> **Given task**: Find every line containing the word "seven" and report the count, nothing more.

> **Supplied material**:

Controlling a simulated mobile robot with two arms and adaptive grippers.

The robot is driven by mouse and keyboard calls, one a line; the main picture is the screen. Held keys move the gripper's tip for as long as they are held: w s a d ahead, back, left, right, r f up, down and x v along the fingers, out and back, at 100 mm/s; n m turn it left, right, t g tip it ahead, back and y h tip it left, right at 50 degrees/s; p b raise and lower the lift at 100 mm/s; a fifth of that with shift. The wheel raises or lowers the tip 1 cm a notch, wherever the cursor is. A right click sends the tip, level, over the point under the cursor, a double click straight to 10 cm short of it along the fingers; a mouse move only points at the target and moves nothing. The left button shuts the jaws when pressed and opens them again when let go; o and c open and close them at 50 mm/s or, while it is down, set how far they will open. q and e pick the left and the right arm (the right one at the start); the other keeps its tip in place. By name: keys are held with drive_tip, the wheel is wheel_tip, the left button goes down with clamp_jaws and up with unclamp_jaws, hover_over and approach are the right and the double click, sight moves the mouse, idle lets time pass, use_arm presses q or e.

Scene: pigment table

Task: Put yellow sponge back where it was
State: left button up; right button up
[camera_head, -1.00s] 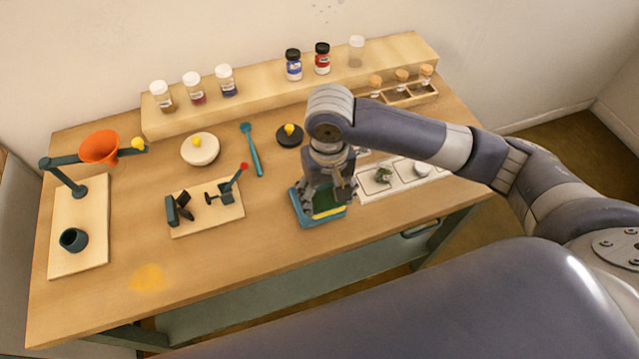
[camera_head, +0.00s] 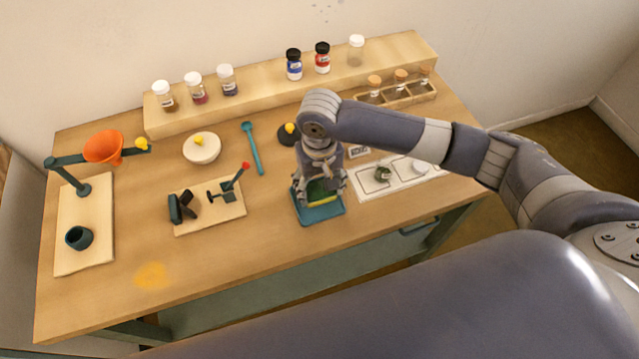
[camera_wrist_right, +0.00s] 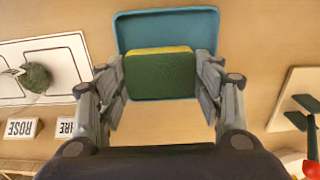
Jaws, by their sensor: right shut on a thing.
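The sponge is a block with a green face and a yellow layer along one side; it shows in the right wrist view (camera_wrist_right: 160,75) and partly in the head view (camera_head: 322,190). My right gripper (camera_head: 320,192) is shut on it, with fingers on both sides of it in the right wrist view (camera_wrist_right: 160,88). The sponge overlaps a shallow teal tray (camera_head: 320,215), whose rim also shows behind it in the wrist view (camera_wrist_right: 132,28). I cannot tell whether the sponge touches the tray. My left gripper is not in view.
A white card (camera_head: 402,181) with a green lump (camera_head: 383,174) lies right of the tray. A wooden board (camera_head: 218,222) with dark fixtures lies to its left. A yellow powder stain (camera_head: 153,275) marks the front left. Jars stand on the rear shelf (camera_head: 260,90).

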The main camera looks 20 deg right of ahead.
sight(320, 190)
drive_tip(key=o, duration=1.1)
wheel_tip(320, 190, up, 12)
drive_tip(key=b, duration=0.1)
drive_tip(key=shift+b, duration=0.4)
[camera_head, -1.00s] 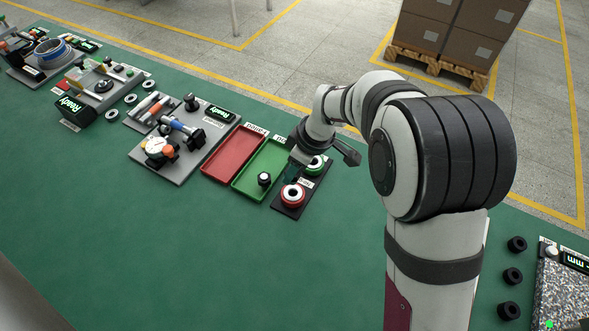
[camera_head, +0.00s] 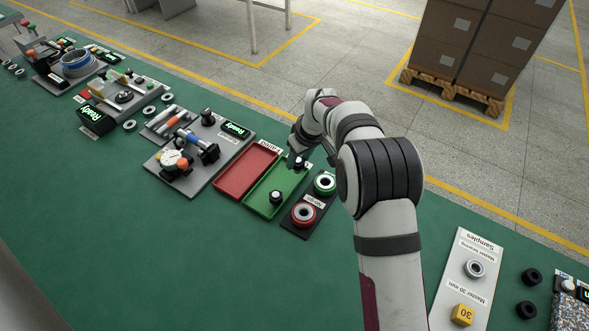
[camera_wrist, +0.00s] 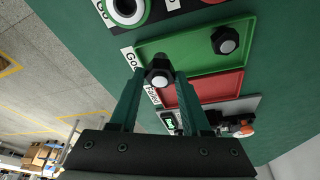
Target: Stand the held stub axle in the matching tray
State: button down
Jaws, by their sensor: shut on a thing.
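Another stub axle (camera_head: 276,197) stands upright in the near part of the green tray and also shows in the wrist view (camera_wrist: 226,40). The red tray (camera_head: 243,177) lies left of the green one and looks empty.
A dark plate right of the green tray carries a green-ringed gauge (camera_head: 325,183) and a red-ringed gauge (camera_head: 304,213). A grey fixture plate (camera_head: 205,180) with a dial gauge stands left of the red tray. The green bench in front is clear.

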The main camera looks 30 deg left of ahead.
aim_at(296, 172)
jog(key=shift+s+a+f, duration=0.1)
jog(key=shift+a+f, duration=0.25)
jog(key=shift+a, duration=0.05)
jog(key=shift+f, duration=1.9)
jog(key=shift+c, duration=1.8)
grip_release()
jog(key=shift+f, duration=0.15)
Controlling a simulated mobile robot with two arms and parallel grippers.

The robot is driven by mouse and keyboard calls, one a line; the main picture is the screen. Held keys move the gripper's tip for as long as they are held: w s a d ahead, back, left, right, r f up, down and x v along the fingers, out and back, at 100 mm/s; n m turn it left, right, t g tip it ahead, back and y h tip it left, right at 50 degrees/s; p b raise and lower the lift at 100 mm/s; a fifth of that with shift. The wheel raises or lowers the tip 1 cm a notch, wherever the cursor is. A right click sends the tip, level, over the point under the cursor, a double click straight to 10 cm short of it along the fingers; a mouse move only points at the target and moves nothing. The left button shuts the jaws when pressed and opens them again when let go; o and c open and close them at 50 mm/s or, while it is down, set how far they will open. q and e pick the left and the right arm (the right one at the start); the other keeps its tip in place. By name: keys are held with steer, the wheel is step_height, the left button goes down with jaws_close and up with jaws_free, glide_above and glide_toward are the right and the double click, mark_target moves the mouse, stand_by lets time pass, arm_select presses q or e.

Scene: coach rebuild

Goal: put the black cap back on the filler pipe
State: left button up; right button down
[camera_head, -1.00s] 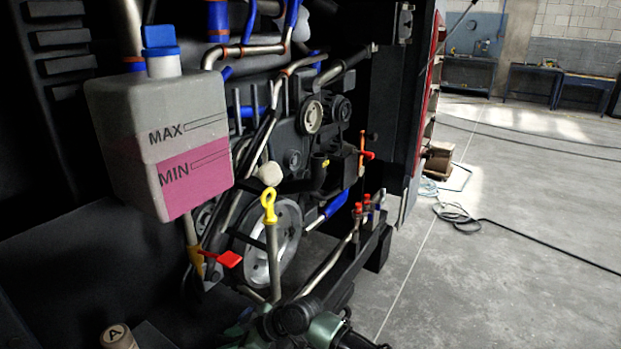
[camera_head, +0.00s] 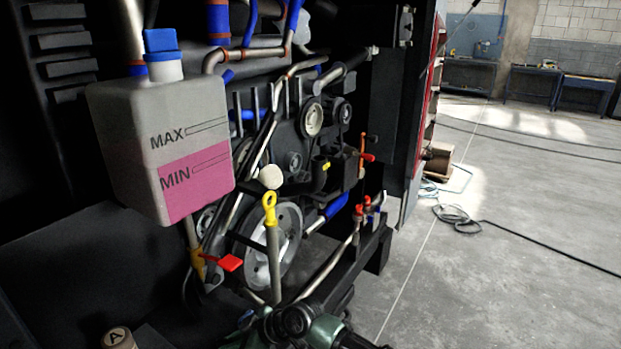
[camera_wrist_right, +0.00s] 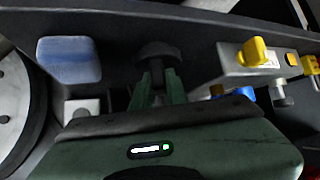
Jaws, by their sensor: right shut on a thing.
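In the right wrist view my right gripper (camera_wrist_right: 157,88) is shut on the black cap (camera_wrist_right: 158,55), a dark round piece at its fingertips. In the head view green and black parts of my right arm show at the bottom middle, below the engine; its fingertips cannot be made out there. A dark, bent pipe (camera_head: 319,180), which looks like the filler pipe, stands in the engine bay above and a little right of the arm. A small yellow mark shows near its upper end. The cap is apart from this pipe. My left gripper is not in view.
A coolant tank (camera_head: 160,150) with a blue cap hangs at upper left. A yellow-ringed dipstick (camera_head: 269,208), a red lever (camera_head: 230,263) and a large pulley (camera_head: 290,235) crowd the bay. A dark rail runs at lower right.

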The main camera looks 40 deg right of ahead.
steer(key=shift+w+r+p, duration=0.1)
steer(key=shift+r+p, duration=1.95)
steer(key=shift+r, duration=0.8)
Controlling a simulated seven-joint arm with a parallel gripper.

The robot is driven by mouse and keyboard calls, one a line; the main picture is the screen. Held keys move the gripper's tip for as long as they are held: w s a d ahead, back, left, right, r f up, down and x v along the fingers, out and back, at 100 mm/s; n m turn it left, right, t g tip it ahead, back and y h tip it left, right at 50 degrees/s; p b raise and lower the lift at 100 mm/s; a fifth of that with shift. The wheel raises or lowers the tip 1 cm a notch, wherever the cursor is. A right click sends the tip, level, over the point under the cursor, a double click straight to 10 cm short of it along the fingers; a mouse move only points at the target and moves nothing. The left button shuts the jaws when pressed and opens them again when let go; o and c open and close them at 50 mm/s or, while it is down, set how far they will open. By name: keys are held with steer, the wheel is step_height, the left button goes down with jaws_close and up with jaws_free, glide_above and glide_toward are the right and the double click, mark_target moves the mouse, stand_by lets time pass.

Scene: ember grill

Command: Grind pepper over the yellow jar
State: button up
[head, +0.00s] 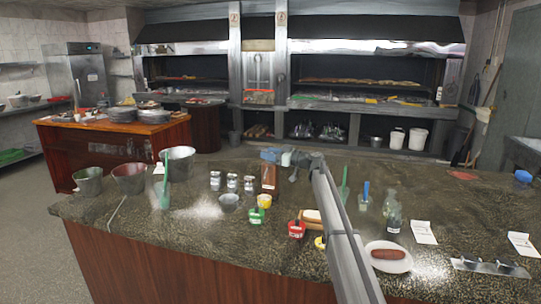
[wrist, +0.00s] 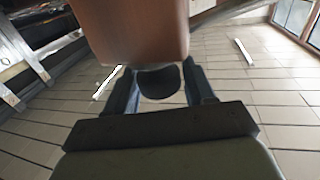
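A brown wooden pepper mill (head: 269,178) hangs upright below my gripper (head: 271,156) in the head view. In the wrist view the mill's brown body (wrist: 137,30) fills the top, with a dark round part (wrist: 158,83) between my gripper's fingers (wrist: 158,88). The fingers appear closed on the mill, though their tips are hidden behind it. A small yellow jar (head: 264,200) stands on the counter just below and in front of the mill. Whether the mill touches anything below is unclear.
A green jar (head: 257,216) and a red jar (head: 296,230) stand near the yellow jar. Metal shakers (head: 232,182) and a small metal cup (head: 229,202) are to the left.

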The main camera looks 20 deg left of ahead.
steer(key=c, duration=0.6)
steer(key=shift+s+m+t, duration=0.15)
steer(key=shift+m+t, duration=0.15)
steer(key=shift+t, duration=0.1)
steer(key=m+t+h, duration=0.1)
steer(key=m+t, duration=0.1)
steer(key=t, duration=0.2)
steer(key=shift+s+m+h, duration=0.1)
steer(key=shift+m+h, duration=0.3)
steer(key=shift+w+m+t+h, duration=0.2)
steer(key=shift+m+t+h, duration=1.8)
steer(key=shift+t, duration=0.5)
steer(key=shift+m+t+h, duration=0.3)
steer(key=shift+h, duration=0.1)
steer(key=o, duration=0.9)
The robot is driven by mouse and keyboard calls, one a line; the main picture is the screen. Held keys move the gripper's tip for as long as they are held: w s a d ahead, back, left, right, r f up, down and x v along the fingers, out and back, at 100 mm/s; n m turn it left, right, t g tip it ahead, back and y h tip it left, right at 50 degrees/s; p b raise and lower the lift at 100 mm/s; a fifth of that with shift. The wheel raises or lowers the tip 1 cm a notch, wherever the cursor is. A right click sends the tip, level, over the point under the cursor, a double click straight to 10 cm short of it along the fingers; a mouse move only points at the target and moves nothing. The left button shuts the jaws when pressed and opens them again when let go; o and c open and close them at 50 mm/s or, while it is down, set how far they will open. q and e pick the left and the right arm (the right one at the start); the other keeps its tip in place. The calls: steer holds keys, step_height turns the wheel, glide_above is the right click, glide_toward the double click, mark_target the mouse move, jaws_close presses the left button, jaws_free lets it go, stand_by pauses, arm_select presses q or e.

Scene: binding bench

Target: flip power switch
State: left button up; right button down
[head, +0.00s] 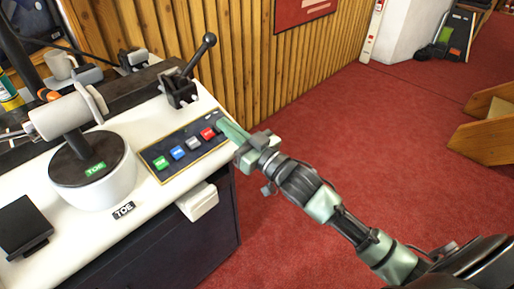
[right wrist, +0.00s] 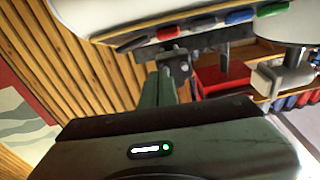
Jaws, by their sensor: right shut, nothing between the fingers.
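A dark control panel (head: 184,146) with a tan border is set in the white bench top. It carries a row of coloured switches: green (head: 161,163), blue (head: 178,152), pale grey (head: 193,143) and red (head: 208,133). I cannot tell which one is the power switch. My right gripper (head: 228,130) is shut and empty, its tips at the panel's right end, just right of the red switch. Contact is unclear, and the fingers hide part of that end. In the right wrist view the shut fingers (right wrist: 166,88) point toward the panel's edge. My left gripper is not in view.
A black lever with a ball knob (head: 207,42) stands behind the panel. A white round-based device (head: 95,185) stands to its left, with a black pad (head: 22,226) at the bench's front left. A wood-slat wall (head: 250,70) rises behind. Red carpet at right is open.

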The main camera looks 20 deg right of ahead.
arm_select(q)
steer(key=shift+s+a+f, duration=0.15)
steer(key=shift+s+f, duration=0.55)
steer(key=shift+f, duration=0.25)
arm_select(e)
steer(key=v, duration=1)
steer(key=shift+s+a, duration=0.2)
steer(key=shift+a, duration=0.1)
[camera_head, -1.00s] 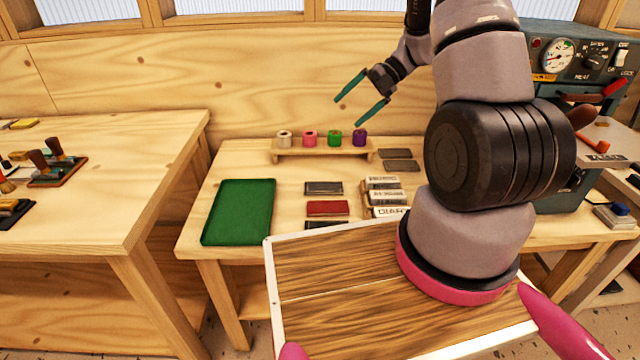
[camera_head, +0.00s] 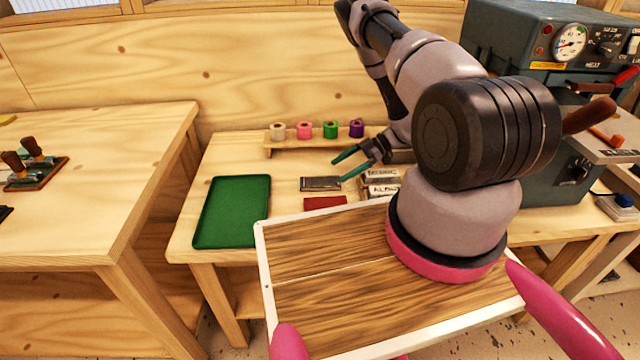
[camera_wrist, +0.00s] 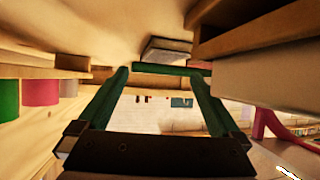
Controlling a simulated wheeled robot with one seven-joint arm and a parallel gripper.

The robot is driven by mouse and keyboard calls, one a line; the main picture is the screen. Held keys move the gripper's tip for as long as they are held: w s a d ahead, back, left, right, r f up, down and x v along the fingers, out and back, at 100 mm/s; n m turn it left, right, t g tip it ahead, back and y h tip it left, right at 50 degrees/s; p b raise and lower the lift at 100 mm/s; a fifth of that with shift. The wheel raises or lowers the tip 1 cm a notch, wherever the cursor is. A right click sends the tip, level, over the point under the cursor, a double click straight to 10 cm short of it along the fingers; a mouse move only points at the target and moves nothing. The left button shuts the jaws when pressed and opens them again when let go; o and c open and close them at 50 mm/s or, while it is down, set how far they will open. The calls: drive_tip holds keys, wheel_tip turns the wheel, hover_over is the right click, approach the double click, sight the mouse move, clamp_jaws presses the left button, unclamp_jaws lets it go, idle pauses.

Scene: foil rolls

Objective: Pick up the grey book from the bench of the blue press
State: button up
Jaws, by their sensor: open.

> **Expected output**: 2